• _Written instruction_: Where the data below has the string "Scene", return the whole line.

Robot control records:
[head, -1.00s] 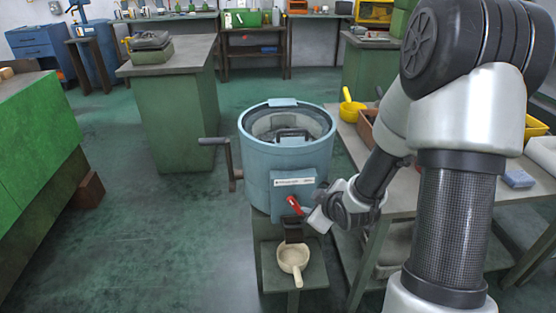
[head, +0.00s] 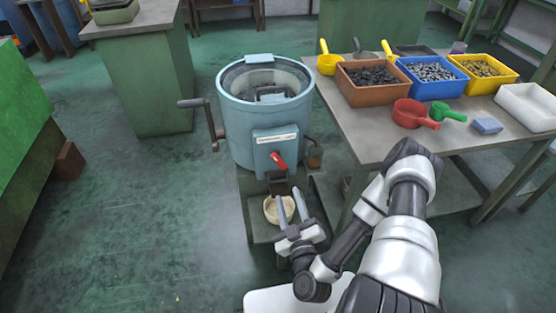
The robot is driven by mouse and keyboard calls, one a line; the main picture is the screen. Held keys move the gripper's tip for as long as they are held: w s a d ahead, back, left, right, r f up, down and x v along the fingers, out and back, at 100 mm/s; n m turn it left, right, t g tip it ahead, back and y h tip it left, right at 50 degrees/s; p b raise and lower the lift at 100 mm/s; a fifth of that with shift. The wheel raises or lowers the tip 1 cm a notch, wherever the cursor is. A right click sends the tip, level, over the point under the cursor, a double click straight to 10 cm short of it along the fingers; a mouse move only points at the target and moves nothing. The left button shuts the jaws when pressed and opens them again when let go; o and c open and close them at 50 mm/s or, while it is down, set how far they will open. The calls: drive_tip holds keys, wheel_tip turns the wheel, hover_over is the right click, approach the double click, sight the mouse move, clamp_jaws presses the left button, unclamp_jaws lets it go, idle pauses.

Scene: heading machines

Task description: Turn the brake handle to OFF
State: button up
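The brake handle (head: 278,162) is a small red lever on the front plate (head: 276,140) of a light blue drum machine (head: 247,118). It slants, its upper end to the left and its lower end to the right. The writing on the white label above it is too small to read. My gripper (head: 290,204) is in front of and below the handle, apart from it. A cream scoop (head: 270,211) sits under the spout, partly hidden behind the fingers.
A crank (head: 204,116) sticks out from the drum's left side. A table (head: 368,141) at the right holds brown (head: 376,93), blue (head: 437,87) and yellow (head: 485,79) bins and several scoops.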

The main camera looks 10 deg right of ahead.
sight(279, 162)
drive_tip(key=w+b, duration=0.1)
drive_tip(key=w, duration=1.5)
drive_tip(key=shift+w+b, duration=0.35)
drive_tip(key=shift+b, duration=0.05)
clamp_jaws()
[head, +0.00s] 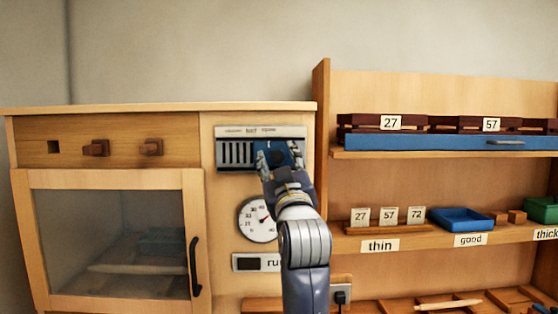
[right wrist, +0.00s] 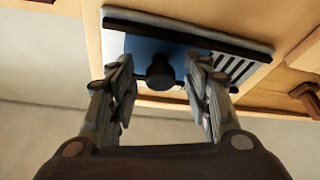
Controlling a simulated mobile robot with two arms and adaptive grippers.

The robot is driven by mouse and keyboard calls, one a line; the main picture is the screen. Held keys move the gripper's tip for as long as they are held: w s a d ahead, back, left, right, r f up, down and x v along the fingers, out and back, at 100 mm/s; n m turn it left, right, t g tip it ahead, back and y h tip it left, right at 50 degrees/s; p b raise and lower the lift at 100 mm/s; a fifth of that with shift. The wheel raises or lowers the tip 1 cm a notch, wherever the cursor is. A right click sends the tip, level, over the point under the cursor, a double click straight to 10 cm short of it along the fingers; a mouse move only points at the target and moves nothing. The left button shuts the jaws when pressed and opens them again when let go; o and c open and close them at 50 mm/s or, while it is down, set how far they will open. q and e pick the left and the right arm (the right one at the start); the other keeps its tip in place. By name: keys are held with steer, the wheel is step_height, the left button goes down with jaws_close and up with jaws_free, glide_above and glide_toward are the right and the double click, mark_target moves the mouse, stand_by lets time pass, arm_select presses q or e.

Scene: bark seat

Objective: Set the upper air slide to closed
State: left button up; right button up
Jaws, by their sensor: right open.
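The upper air slide (head: 262,148) is a pale metal panel at the top right of the wooden cabinet. Its dark slots (head: 236,153) show uncovered on the left, and its blue plate (head: 283,155) sits toward the right, partly hidden by my gripper. Small lettering runs along its top, too small to read surely. In the right wrist view the blue plate (right wrist: 149,47) carries a round black knob (right wrist: 160,71). My right gripper (head: 279,160) is open in front of the plate. In the wrist view its fingers (right wrist: 160,82) stand either side of the knob, with gaps visible. My left gripper is out of view.
Below the slide are a round dial (head: 254,220) and a small labelled plate (head: 246,263). The glass-doored cabinet (head: 120,240) stands left, with wooden knobs (head: 96,148) above. The shelf unit's upright side (head: 321,130) stands close right of my gripper.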

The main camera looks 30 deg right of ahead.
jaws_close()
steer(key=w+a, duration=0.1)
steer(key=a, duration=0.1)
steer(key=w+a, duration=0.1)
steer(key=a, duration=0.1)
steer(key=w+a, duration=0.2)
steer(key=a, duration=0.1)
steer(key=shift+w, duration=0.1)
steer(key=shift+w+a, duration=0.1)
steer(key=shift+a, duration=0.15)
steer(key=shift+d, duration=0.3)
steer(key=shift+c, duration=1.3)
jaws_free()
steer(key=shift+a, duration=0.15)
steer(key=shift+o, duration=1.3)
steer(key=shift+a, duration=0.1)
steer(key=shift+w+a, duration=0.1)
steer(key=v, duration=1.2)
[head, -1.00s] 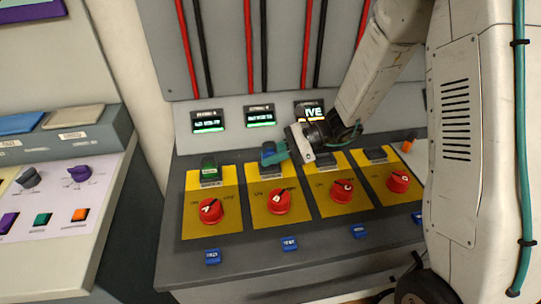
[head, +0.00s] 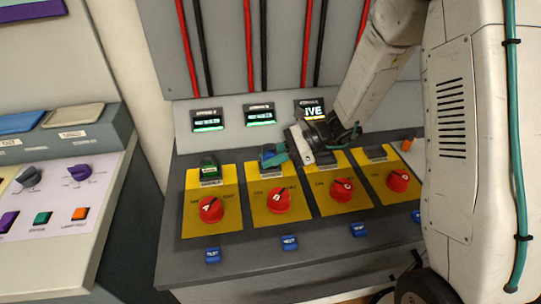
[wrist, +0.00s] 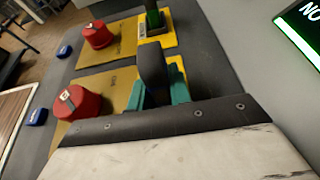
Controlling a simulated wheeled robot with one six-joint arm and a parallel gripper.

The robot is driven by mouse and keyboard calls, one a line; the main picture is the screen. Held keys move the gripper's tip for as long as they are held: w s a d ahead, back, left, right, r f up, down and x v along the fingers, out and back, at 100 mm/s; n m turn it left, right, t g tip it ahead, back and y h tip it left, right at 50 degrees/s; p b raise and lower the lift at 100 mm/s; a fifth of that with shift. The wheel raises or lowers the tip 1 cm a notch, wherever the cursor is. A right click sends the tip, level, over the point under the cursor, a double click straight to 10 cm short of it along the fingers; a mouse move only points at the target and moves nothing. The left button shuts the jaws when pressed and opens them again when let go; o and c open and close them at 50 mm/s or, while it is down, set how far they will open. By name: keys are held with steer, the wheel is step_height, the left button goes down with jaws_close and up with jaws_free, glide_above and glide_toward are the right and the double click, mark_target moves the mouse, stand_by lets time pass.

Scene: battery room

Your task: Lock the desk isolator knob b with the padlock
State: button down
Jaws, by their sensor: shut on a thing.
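Isolator knob B (head: 279,199) is a red round knob on a yellow plate, second from the left on the grey desk; it also shows in the wrist view (wrist: 80,103). My gripper (head: 275,156) is just behind this knob. Its teal fingers are shut on a dark upright block (wrist: 152,70) at the back of the B plate. The fingers hide the lower part of this block, and I cannot tell whether it is free of the desk. No thing in view is clearly a padlock with a shackle.
Red knobs A (head: 210,209), C (head: 341,190) and D (head: 397,181) stand beside B. A green block (head: 208,167) stands behind A, a dark one (head: 375,152) behind D. Blue tags (head: 289,243) line the front. Lit displays (head: 260,115) stand behind. Another console (head: 65,200) is at left.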

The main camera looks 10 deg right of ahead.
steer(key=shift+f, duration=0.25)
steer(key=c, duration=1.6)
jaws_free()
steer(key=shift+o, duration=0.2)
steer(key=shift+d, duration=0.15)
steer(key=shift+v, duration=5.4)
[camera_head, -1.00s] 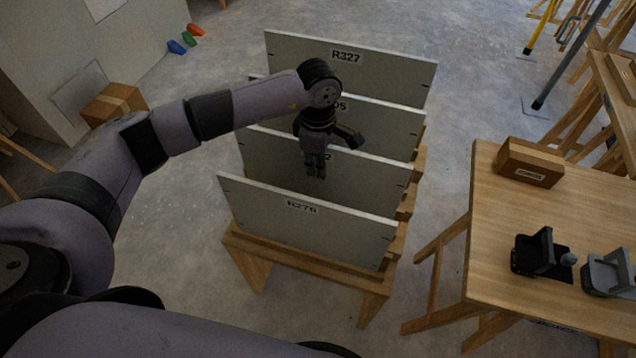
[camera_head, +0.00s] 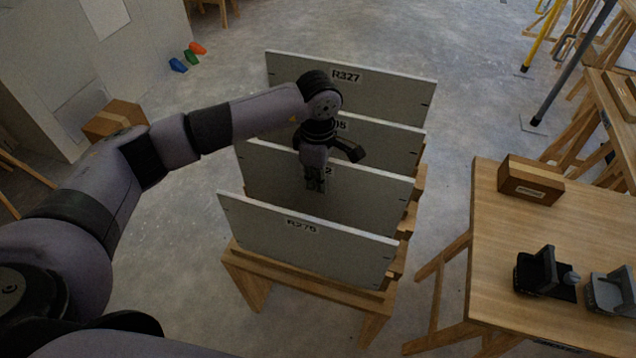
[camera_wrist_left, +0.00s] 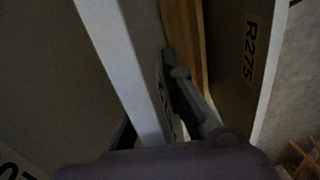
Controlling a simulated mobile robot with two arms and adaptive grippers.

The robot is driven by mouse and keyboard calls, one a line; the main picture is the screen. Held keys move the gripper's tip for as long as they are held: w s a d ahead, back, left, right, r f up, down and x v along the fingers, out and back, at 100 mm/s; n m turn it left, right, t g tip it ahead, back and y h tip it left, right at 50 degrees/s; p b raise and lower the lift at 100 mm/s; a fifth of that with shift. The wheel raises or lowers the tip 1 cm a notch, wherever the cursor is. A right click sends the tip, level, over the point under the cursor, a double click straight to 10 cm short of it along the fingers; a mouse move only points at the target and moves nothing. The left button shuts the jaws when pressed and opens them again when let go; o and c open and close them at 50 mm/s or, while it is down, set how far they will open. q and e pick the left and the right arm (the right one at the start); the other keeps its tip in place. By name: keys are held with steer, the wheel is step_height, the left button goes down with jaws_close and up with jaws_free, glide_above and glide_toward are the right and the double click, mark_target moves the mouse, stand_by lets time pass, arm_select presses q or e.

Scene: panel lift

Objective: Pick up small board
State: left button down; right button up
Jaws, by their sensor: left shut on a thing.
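Several grey boards stand on edge, one behind another, in a wooden rack (camera_head: 330,288). My left gripper (camera_head: 315,184) is shut on the top edge of the second board from the front (camera_head: 265,172), near its middle. The gripper hides most of this board's label, leaving only a "2" readable. In the left wrist view the held board's pale edge (camera_wrist_left: 118,62) runs down to my gripper (camera_wrist_left: 172,132). Its lower part is hidden behind the front board (camera_head: 305,245). The front board's label reads R275 in the left wrist view (camera_wrist_left: 251,50). My right gripper is out of view.
The back board (camera_head: 390,92) is labelled R327. Another board (camera_head: 390,140) stands between it and the held one. Floor is free left of the rack.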

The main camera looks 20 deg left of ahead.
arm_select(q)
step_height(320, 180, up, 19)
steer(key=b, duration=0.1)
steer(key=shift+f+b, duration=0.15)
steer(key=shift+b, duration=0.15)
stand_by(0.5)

• _Response_:
Scene: heading machines
Scene: bark seat
Scene: battery room
Scene: panel lift

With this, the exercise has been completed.